Icons of conservatism seem to proliferate. On Jesse Helms, in response
to his decision to retire:
http://goo.gl/BMVm8
> "On the day his decision became known, the New York Times described
> him as "a conservative stalwart for nearly 30 years," the Boston Globe
> as "an unyielding icon of conservatives and an archenemy of liberals."
> The Washington Post identified Helms as "one of the most powerful
> conservatives on Capitol Hill for three decades."
I suppose, "icon" and "stalwart" are a bit closer together than they
would be in other cases cited earlier.
http://goo.gl/JE2ss
Obama vs. the Icon
> Steele likens Obama's success to the fame and fortune won by Oprah
> Winfrey, Bill Cosby, Michael Jordan and Tiger Woods.
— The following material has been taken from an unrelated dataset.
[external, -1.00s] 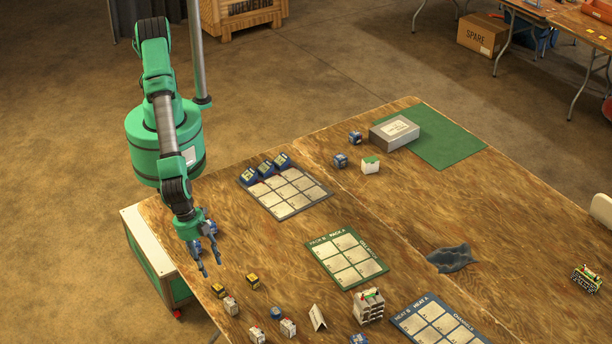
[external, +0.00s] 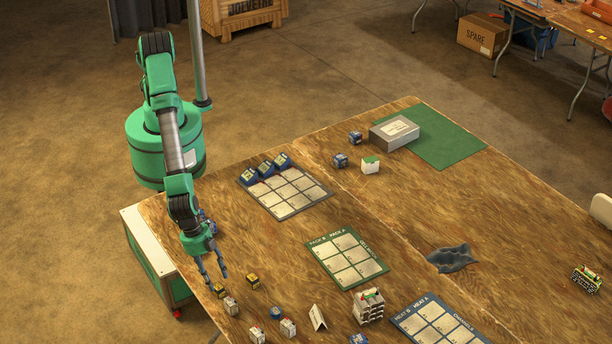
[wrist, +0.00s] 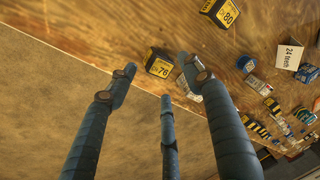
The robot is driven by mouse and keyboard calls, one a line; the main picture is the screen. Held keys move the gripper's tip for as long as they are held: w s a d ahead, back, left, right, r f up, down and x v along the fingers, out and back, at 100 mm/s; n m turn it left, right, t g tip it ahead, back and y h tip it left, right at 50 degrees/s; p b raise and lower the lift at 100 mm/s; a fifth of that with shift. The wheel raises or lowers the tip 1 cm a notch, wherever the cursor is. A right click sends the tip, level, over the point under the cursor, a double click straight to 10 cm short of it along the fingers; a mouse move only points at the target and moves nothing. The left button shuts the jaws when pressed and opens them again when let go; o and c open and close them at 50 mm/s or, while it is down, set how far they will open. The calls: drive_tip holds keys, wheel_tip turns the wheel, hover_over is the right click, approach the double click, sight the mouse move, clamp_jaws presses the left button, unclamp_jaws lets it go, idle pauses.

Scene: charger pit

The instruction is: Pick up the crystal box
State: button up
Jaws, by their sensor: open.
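No label reading "crystal" is legible. Two small black-and-yellow boxes stand near the table's near-left edge; I cannot tell for certain which is the crystal box. The nearer one (external: 219,290) reads "76" in the wrist view (wrist: 158,63). The other (external: 253,281) stands to its right and reads "80" in the wrist view (wrist: 221,12). My gripper (external: 215,279) is open and empty, its fingers pointing down just above the "76" box. In the wrist view my gripper (wrist: 157,67) has its fingertips on either side of that box, and contact cannot be told.
A white-and-grey box (external: 231,306) stands close beside the "76" box. More small boxes (external: 288,327) and a folded card (external: 317,317) lie farther right. Gridded boards (external: 318,253) lie beyond. The table edge is close by on the left.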

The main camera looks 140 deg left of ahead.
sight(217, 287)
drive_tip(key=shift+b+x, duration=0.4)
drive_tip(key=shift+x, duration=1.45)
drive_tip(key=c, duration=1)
But the earliest
> of the crossover heroes he calls "iconic Negroes" was Sidney Poitier.
> ...
> But while all of the others mentioned by Steele were entertainers of
> one kind or another, Obama is the first to carry the "masking"
> technique of the "iconic Negro" into the realm of politics.
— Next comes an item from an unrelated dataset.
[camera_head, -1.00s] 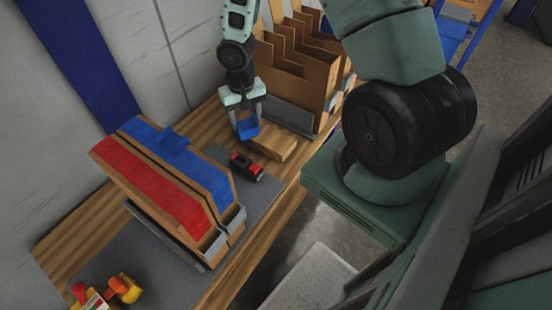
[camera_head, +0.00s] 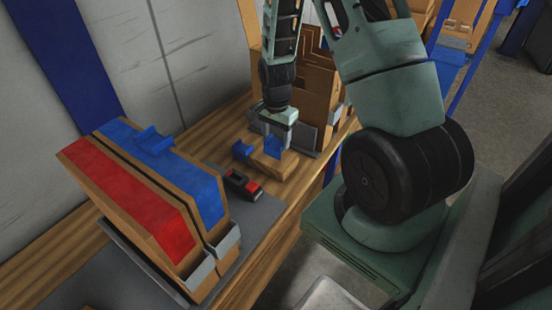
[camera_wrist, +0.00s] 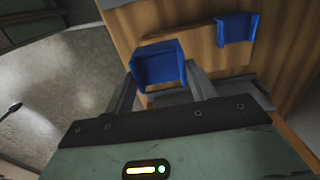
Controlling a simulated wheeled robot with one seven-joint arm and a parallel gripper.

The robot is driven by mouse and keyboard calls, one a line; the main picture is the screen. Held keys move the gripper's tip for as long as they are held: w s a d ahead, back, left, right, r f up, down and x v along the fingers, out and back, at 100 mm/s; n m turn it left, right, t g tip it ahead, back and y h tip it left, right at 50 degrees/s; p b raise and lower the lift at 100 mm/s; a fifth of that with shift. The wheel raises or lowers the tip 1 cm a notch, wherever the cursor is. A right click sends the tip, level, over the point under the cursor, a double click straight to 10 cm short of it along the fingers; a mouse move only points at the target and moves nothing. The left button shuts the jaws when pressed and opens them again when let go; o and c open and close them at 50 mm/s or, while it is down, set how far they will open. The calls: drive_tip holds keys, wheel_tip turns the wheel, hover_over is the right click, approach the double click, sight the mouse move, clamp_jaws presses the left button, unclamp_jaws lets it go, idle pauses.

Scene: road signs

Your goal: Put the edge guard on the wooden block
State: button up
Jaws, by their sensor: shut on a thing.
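The wooden block (camera_head: 268,164) lies on the bench and also shows in the wrist view (camera_wrist: 205,48). My gripper (camera_head: 275,136) is over the block's right part, shut on a blue edge guard (camera_head: 273,148). In the wrist view the guard (camera_wrist: 160,68) is between my fingers, at the block's near end. I cannot tell whether it touches the block. A second blue edge guard (camera_head: 242,151) is at the block's left end, and it shows at the upper right of the wrist view (camera_wrist: 237,30).
A red and black device (camera_head: 242,184) lies on a grey mat left of the block. Boxes with red (camera_head: 130,200) and blue (camera_head: 190,185) tops stand further left, with a blue piece (camera_head: 153,141) on one. Brown cardboard holders (camera_head: 312,90) stand behind the block.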

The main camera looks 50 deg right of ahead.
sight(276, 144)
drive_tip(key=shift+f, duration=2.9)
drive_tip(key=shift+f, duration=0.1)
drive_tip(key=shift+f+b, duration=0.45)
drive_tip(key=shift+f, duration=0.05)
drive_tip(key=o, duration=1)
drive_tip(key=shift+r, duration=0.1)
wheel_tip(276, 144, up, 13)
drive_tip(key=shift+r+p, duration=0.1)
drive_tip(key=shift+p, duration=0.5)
But here's Broder's piece that makes use of "icon" and "iconic". Here,
at least, the terminology does not originate with Broder, but with
Michael Steele. And the meaning is closer to "symbolic representative",
which merges with the earlier meaning of "icon" in similar contexts. But
it's no longer "a monumental figure", per OED 1.b., but is much closer
to the "Draft Addition" meaning. The other examples above may actually
go beyond that definition. The Death to Tyranny Broder obit cited above
gets the closest to that meaning.
VS-)
On 5/5/2013 3:51 PM, ADSGarson O'Toole wrote:
> The meaning of icon has changed and broadened in the past half
> century, I think. The OED has the following draft addition.
>
> Draft additions March 2001
>
> A person or thing regarded as a representative symbol, esp. of a
> culture or movement; a person, institution, etc., considered worthy of
> admiration or respect. Freq. with modifying word.
>
> 1952 C. S. Holmes in Pacific Spectator Spring 248/2 ‘The Diamond
> as Big as the Ritz’, the work of a high-spirited young man turning a
> critical eye upon a national icon, satirically fabulizes the American
> Mr. Moneybags.
>
> 1975 Business Week (Nexis) 12 May 74 A large number of freshmen
> Congressmen sympathetic to knocking down institutional icons such as
> the ICC and CAB.
>
> 1980 Christian Sci. Monitor (Electronic ed.) 11 Feb. b11 Defining
> his icons as cultural phenomena, Wolfe devotes a chapter each to the
> spaceship, the city, the wasteland, the robot, and the monster.
>
> 1988 Sci. Amer. Feb. 67/3 Already an icon for young Indian
> intellectuals, the 32-year-old Ramanujan died on April 26, 1920.
>
> 1995 Hispanic Mar. 36/1 An American icon, the pickup truck has
> evolved from its role as a functional, less-than-glamorous work
> vehicle, into the sporty, headline-grabbing image of models like the
> Ford Bronco.
>
> 2000 Sunday Mail (Electronic ed.) 2 Jan., Hollywood's female gay
> icons Jodie Foster, Susan Sarandon and Jamie Lee Curtis.
>
> Here are two examples in which the term icon is linked to Emmett Till.
>
> Title: The Best American Essays 2001
> Page: GB 263
> Editor: Robert Atwan
> Year: 2001
> (Google Books data; Snippet view only; Data may be inaccurate)
>
> [Begin extracted text]
> The body of Emmett Till — "his head . . . swollen and bashed in, his
> mouth twisted and broken" — became a new kind of icon. Emmett Till
> showed the world exactly what white supremacy looked like. According
> to one report, Till's funeral ...
> [End extracted text]
>
> I have not seen this book on paper. A web page at
> www.betterbookprices.com has a long book description indicating that
> the words above are probably from the influential essay "Exquisite
> Corpse" by Ashraf Rushdy. In the excerpt above the physical
> manifestation of Till in death is labeled "a new kind of icon". This
> use of icon may fit the OED notion of a "representative symbol".
>
> Periodical: Jet
> Date: Jun 20, 2005
> Volume: 107
> Number: 25
> (Google Books full view)
>
> [Begin excerpt]
> Nearly 50 years after Emmett Till's battered body was found in a
> Mississippi river, federal investigators unearthed the Chicago teen's
> casket in hopes of finding clues to a murder that became an icon for
> the brutality of racism and helped galvanize the Civil Rights
> Movement.
> [End excerpt]
>
> Here the murder viewed as a transformative event is labeled an icon.
> To fit the OED analysis one might say that Tills death is a
> "representative symbol" of racism.
>
> The two examples above do not label Till himself an icon, but
> semantics of icon has continued to evolve.